Le 21 février 2011, le Tribunal arbitral, par le truchement de son président, a produit un certain nombre de pièces tirées du dossier de l'arbitrage, dont une note datée du 3 avril 2009 qui était annexée à une écriture de l'un des conseils de la recourante portant la même date et intitulée (par le président du Tribunal arbitral) "Réponse sommaire de la Défenderesse à la notice d'arbitrage".
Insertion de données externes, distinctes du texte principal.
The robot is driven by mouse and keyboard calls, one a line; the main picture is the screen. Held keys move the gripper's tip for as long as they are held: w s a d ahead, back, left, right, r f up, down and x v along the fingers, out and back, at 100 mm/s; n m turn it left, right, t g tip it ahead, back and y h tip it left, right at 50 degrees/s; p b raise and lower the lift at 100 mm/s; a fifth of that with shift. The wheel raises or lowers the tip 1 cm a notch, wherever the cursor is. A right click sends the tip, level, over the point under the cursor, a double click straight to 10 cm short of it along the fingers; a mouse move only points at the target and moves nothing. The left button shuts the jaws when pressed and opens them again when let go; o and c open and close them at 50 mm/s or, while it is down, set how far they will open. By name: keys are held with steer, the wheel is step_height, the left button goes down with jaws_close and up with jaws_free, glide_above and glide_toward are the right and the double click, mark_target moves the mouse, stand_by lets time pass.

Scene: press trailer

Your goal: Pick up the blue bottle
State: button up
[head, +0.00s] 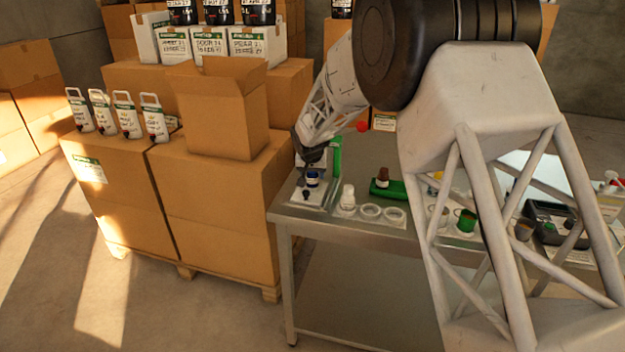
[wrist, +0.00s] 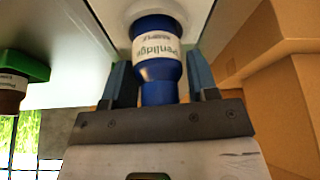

Dans une lettre du 4 mars 2011, ce conseil s'étonne de la production de ladite pièce, souligne le caractère informel de celle-ci et relève que l'intimée a, elle aussi, adressé au président du Tribunal arbitral une note similaire qui n'a pas été transmise au Tribunal fédéral. Aussi requiert-il que la pièce en question soit écartée du dossier. Cependant, comme l'intimée le fait remarquer à juste titre dans ses observations du 29 mars 2011, le but que la recourante poursuit en formulant une telle requête n'est pas perceptible, étant donné que cette partie n'indique pas en quoi la susdite pièce pourrait influer sur l'issue de la procédure de recours. Effectivement, il n'apparaît pas que la note du 3 avril 2009 soit d'un quelconque intérêt à cet égard. Il n'y a pas lieu, dans ces conditions, de donner suite à la requête de la recourante. Il y a d'autant moins de raison de le faire que l'existence de la pièce controversée est formellement constatée dans la sentence entreprise (n. 171).
3.
En premier lieu, la recourante reproche au Tribunal arbitral de s'être déclaré compétent à tort, "soit en méconnaissance du mécanisme contractuel préalable et obligatoire de recours à un expert neutre et de médiation". L'analyse de ce grief, fondé sur l'art. 190 al. 2 let. b LDIP, nécessite le résumé préalable des motifs qui étayent la sentence sur les deux questions soulevées par la recourante et des arguments que les parties avancent, qui pour les critiquer, qui pour les affermir.
3.1
3.1.1 L'art. 18 al. 3 du Contrat prévoit ce qui suit:
"En cas de contestations concernant la conformité ou la non-conformité des fournitures et prestations, l'ACHETEUR et le FOURNISSEUR doivent avoir recours à un expert neutre avant de soumettre le litige à un tribunal arbitral."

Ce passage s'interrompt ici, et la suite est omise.